We would like to maximize \(g(Y \mid \theta)\) (or \(\log g(Y \mid \theta)\))
Start with an initial estimate of the parameters \(\theta^{(0)}\)
While you haven't converged yet, repeat the following two steps:
E step: compute \[ Q(\theta \mid \theta^{(n)}) = E[\log f(X \mid \theta) \mid Y, \theta^{(n)}] \]
M step: Let \(\theta^{(n+1)}\) be the solution to \[ \text{maximize}_\theta Q(\theta \mid \theta^{(n)}) \]
Our parameters are \(\theta\) and \(p\), with current estimates \(\theta^{(n)}\) and \(p^{(n)}\). The complete-data log likelihood is
\[ \log f(Y, Z \mid \theta, p) = \sum_{i=1}^n (1 - z_i) \log(\phi_{\theta_0}(y_i)) + z_i \log(\phi_{\theta_1}(y_i)) + \sum_{i=1}^n [(1 - z_i) \log(1 - p) + z_i \log p] \]
In the E step, we compute the expectation of \(\log f(y, z, \mid \theta)\), conditional on the observed values of \(y\) and the current estimate of \(\theta\), \(\theta^{(n)}\).
\[ \begin{align*} E[\log \;&f(Y, Z \mid \theta, p) \mid Y = y, \theta= \theta^{(n)}, p = p^{(n)}] \\ &= \sum_{i=1}^n \left[(1 - E[z_i \mid Y = y, \theta= \theta^{(n)}])\log(\phi_{\theta^{(n)}_0}(y_i)) + E[z_i \mid Y = y, \theta= \theta^{(n)}] \log(\phi_{\theta^{(n)}_1}(y_i))\right] +\\ &\quad \sum_{i=1}^n\left [(1 - E[z_i \mid Y = y, \theta= \theta^{(n)}]) \log(1 - p^{(n)}) + E[z_i \mid Y = y, \theta= \theta^{(n)}]\log p^{(n)}\right] \end{align*} \]
Finally: \[ E[z_i \mid Y = y, \theta= \theta^{(n)}] = \frac{p^{(n)}\phi_{\theta^{(n)}_1}(y_i)}{p^{(n)}\phi_{\theta^{(n)}_1}(y_i) + (1 - p^{(n)})\phi_{\theta^{(n)}_0}(y_i)} \]
Suppose our current estimates are \(\theta_0^{(n)} = -1\), \(\theta_2^{(n)} = 2\), and \(p^{(n)} = .5\)
We can compute the quantities from the previous slide for the data we generated:
theta0 = -1
theta1 = 2
p = .5
expected_z = p * (dnorm(y, mean = theta1)) /
(p * (dnorm(y, mean = theta1)) + (1 - p) * dnorm(y, mean = theta0))

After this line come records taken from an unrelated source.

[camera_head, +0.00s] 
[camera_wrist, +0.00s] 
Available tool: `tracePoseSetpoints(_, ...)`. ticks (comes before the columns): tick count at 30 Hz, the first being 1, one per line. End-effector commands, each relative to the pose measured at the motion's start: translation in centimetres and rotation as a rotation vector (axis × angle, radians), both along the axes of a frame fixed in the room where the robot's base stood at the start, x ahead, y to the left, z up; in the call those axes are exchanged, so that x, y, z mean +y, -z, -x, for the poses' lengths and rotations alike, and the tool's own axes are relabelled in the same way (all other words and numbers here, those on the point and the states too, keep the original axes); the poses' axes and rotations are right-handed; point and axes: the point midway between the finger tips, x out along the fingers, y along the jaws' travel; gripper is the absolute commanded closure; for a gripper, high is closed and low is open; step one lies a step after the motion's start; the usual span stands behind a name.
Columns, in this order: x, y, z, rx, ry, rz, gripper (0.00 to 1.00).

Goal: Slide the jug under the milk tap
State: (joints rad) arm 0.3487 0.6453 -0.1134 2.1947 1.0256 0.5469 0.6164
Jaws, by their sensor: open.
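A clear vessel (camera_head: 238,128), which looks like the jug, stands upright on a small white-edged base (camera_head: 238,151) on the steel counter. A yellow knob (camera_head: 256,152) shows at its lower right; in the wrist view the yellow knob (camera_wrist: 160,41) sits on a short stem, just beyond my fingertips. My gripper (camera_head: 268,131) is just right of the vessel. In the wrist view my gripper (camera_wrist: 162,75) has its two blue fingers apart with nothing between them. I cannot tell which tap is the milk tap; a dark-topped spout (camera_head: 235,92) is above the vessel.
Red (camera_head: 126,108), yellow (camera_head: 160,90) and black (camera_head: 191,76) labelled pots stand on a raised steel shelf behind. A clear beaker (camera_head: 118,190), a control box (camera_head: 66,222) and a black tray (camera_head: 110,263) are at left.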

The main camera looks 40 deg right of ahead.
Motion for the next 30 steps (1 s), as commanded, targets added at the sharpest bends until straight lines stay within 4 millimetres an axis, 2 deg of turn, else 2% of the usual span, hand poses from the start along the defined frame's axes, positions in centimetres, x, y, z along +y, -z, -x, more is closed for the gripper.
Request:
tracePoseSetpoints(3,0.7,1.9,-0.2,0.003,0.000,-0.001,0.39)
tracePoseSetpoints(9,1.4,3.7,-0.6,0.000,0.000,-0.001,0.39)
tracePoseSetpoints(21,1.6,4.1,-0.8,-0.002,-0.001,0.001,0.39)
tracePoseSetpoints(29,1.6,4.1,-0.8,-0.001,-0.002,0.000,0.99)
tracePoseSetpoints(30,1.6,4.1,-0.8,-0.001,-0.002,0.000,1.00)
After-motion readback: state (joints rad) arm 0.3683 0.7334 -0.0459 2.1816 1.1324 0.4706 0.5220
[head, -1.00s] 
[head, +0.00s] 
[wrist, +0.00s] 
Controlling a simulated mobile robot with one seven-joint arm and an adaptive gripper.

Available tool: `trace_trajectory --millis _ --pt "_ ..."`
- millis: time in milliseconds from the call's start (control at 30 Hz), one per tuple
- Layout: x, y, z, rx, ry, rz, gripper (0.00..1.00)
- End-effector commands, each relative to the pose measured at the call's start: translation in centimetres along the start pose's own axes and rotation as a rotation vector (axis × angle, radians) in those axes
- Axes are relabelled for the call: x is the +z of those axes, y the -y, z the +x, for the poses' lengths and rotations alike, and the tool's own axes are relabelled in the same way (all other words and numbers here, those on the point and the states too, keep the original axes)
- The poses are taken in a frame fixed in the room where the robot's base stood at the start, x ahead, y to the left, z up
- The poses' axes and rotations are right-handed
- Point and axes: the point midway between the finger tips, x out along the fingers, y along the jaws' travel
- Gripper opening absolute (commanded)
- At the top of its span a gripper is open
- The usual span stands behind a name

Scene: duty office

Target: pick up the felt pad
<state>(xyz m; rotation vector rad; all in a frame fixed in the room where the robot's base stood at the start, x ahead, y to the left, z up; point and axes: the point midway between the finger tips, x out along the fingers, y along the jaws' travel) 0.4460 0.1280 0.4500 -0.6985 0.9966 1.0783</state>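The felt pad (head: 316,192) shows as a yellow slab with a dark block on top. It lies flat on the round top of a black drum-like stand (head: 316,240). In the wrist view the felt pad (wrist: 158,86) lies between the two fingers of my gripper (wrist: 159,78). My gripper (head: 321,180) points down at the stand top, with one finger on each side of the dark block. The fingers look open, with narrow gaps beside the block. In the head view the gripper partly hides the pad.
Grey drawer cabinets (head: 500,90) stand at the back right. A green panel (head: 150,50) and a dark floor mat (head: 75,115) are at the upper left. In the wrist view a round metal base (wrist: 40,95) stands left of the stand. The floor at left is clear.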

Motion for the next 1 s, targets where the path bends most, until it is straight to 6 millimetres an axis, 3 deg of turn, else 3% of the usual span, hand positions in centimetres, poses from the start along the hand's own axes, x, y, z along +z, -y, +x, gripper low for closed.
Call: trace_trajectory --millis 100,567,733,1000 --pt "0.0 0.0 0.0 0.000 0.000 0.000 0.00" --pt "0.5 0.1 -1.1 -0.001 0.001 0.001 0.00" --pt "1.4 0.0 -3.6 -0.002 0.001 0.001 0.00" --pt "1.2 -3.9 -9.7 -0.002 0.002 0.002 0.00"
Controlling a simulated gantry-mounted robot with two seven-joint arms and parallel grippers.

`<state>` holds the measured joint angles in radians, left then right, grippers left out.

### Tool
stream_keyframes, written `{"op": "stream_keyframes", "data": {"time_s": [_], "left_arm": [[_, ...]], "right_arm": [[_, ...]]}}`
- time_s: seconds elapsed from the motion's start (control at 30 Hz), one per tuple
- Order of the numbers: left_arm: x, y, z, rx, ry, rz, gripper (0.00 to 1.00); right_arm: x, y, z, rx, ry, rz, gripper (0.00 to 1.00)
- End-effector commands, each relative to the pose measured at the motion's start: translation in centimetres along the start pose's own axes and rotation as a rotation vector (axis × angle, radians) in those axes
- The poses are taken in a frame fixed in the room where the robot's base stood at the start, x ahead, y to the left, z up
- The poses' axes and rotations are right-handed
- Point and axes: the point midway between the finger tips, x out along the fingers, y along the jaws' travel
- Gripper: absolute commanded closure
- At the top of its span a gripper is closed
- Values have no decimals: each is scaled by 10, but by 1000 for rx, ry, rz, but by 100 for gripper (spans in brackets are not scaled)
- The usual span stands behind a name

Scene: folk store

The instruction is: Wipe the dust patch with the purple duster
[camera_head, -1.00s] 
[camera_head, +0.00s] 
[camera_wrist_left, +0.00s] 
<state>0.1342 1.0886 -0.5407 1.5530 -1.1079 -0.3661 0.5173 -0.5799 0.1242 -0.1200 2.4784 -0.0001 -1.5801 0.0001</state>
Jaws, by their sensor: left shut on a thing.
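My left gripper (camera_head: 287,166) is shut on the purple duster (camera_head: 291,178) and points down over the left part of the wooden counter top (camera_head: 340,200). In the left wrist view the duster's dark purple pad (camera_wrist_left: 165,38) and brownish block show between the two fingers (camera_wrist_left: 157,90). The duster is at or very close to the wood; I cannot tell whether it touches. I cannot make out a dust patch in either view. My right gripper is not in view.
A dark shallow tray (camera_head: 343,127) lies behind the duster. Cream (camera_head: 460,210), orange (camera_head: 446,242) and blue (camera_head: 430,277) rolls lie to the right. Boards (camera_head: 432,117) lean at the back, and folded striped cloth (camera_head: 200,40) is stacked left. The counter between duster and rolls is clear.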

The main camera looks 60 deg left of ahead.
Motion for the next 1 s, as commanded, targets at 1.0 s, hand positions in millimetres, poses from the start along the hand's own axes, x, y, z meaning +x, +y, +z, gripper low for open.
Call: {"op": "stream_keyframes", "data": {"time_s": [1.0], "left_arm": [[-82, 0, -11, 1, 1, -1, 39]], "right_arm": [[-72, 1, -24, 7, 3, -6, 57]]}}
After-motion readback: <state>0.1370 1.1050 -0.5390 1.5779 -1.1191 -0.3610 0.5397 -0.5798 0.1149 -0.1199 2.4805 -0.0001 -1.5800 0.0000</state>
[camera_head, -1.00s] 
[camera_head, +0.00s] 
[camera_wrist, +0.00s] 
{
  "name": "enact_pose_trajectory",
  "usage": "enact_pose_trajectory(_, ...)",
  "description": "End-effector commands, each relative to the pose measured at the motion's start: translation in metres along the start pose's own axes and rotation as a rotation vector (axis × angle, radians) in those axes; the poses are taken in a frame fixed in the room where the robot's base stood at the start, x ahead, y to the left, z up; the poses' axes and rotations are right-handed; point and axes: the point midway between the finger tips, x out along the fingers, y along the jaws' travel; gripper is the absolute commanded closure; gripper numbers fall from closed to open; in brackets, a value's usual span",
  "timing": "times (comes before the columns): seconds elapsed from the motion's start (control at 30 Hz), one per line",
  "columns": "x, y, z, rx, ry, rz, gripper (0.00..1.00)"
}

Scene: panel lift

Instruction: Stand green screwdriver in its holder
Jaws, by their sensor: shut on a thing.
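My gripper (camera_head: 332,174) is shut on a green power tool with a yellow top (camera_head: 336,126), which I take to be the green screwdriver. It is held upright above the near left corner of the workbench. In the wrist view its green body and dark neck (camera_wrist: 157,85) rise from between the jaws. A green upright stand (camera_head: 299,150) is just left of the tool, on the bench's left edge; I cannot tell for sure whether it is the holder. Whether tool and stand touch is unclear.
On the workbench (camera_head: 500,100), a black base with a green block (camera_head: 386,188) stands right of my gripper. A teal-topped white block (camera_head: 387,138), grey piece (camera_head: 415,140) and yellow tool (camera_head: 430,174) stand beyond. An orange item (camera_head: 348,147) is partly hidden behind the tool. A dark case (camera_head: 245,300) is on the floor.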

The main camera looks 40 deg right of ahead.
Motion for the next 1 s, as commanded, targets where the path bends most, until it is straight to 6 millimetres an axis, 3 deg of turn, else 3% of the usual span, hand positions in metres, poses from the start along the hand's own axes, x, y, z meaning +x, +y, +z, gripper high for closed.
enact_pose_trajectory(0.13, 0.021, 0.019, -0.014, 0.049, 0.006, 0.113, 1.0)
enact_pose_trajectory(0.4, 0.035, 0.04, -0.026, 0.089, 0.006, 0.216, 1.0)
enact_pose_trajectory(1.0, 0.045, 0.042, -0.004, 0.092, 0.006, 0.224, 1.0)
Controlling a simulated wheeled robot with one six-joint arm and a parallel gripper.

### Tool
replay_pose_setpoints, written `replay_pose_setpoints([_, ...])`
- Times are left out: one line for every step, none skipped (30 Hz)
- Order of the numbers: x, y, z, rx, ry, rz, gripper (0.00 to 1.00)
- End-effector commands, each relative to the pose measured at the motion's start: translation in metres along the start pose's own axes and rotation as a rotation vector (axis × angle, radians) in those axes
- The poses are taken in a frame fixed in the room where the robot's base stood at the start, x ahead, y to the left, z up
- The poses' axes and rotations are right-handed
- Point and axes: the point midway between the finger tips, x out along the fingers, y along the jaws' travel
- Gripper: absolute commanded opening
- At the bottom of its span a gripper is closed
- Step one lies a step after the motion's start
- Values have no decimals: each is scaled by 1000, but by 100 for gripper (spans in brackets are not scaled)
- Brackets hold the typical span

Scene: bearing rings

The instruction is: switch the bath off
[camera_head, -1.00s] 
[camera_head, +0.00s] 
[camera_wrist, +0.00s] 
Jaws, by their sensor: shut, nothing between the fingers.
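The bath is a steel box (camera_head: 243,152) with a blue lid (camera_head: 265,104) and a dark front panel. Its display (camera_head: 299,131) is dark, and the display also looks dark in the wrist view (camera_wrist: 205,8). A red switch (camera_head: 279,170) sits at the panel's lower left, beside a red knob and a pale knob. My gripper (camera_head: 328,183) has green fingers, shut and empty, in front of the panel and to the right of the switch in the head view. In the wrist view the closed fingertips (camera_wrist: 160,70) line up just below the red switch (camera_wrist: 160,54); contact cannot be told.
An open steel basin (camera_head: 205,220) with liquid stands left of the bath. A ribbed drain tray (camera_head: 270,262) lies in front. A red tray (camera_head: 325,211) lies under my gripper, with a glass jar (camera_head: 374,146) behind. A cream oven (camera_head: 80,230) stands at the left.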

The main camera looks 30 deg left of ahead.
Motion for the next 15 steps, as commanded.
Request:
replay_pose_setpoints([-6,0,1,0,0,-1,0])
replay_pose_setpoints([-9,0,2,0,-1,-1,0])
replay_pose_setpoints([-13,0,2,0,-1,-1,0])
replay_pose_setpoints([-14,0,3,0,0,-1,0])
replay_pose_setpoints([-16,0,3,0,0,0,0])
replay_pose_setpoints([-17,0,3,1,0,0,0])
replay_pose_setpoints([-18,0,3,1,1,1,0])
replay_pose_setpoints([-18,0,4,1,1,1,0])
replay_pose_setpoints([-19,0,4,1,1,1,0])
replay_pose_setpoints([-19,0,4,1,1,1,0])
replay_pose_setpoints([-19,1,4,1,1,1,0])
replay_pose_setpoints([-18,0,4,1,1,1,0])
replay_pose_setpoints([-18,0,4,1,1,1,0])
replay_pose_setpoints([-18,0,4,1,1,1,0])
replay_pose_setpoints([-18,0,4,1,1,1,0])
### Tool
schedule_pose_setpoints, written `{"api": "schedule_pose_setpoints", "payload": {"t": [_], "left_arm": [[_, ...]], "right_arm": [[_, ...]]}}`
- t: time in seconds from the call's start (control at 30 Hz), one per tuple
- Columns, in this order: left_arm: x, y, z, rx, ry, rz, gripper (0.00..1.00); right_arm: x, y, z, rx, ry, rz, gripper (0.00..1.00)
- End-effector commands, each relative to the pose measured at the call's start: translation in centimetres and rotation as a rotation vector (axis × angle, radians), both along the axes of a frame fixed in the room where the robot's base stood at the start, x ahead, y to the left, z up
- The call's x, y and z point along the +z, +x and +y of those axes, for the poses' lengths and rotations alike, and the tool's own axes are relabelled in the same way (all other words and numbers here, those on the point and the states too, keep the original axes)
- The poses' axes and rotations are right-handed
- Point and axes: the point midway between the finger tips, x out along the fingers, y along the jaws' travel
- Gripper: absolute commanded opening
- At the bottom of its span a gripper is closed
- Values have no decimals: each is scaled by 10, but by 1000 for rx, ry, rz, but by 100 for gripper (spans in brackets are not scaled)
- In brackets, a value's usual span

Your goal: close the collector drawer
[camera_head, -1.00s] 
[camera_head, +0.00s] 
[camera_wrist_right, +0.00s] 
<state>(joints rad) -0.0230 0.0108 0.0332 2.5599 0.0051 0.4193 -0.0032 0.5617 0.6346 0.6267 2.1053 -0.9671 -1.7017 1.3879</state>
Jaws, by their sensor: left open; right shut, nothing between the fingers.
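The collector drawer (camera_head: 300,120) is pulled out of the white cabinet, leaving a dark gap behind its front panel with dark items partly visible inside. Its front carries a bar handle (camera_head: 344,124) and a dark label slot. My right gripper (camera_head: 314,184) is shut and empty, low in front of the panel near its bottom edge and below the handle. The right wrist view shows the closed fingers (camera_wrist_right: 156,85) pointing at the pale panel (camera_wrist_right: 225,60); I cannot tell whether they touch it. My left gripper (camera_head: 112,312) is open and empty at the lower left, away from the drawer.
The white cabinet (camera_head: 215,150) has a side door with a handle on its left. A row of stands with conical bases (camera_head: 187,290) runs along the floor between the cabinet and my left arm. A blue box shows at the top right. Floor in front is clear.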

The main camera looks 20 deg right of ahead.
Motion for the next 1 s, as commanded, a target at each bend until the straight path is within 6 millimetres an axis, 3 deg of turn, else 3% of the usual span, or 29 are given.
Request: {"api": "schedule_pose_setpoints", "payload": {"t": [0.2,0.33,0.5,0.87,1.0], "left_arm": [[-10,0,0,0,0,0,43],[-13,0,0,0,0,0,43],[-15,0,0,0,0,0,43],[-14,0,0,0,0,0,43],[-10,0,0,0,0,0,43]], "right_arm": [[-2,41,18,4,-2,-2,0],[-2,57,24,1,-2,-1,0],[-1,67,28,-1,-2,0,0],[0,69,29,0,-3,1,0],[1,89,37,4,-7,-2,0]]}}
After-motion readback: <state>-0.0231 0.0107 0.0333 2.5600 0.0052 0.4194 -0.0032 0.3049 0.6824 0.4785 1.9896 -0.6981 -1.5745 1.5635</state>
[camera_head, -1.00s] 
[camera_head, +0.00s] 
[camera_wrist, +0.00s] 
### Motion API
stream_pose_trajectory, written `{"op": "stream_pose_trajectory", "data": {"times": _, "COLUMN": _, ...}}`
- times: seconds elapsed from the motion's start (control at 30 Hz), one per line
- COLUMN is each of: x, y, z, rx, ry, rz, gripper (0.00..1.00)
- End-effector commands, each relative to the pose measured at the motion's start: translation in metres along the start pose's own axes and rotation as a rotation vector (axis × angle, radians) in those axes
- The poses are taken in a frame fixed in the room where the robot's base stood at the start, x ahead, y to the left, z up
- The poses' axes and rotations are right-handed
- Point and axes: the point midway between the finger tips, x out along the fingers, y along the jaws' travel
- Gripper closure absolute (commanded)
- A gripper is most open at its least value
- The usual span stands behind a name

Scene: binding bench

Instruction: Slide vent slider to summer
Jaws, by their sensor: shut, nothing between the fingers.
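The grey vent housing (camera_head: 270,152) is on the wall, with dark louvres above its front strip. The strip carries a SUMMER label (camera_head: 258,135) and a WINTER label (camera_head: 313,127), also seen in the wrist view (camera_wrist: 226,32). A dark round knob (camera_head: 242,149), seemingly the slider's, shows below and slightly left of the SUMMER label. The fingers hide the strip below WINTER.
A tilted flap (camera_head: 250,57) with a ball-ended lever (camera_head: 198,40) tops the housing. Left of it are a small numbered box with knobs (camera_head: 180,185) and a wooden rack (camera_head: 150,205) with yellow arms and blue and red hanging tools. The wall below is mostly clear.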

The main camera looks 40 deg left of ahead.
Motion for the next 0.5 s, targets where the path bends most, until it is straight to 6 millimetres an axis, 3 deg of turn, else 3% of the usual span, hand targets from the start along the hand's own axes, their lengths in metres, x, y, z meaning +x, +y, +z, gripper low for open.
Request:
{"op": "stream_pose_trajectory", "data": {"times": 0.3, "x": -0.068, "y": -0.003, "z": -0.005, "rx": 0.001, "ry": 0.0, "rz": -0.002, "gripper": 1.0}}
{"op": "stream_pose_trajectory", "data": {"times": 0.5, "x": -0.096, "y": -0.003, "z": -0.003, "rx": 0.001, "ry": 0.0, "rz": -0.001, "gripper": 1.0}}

round(head(cbind(y, expected_z)), digits = 3)
## y expected_z
## [1,] -0.488 0.049
## [2,] -1.610 0.002
## [3,] 2.379 0.996
## [4,] 0.785 0.702
## [5,] -0.875 0.016
## [6,] 2.955 0.999
You can either go through the analysis, or you can notice that maximizing \(E[\log f(Y, Z \mid \theta, p) \mid Y = y, \theta = \theta^{(n)}, p = p^{(n)}]\) is simply a problem of estimating the mean of a normal distribution with weights on the samples.
If we let \(\gamma_i = E[z_i \mid Y = y, \theta= \theta^{(n)}]\), then our new parameters are \[ \begin{align*} \theta^{(n+1)}_0 &= \frac{\sum_{i=1}^n (1 - \gamma_i) y_i}{\sum_{i=1}^n (1 - \gamma_i)}\\ \theta^{(n+1)}_1 &= \frac{\sum_{i=1}^n \gamma_i y_i}{\sum_{i=1}^n \gamma_i}\\ p^{(n+1)} &= \sum_{i=1}^n \gamma_i / n \end{align*} \]
Let's look at what the M step looks like on our data.
Remember our previous parameter estimates were \(\theta_0^{(n)} = -1\), \(\theta_2^{(n)} = 2\), and \(p^{(n)} = .5\). The true centers are at \(-2\) and \(3\).
(theta1_updated = sum(y * expected_z) / sum(expected_z))
## [1] 2.88475
(theta0_updated = sum(y * (1 - expected_z)) / sum(1 - expected_z))
## [1] -1.599996
(p_updated = sum(expected_z) / n_samples)
## [1] 0.536838
We can prove that EM is an ascent algorithm
Tends to converge rather slowly
No guarantee of getting a global maximum of the likelihood (but sometimes this is a good thing...)
When is this useful?
When it is easy to get distributions over the missing variables given the current parameter estimates.
When the problem simplifies after introduction of the missing variables.
These two conditions often hold in latent variable models, which also tend not to be convex.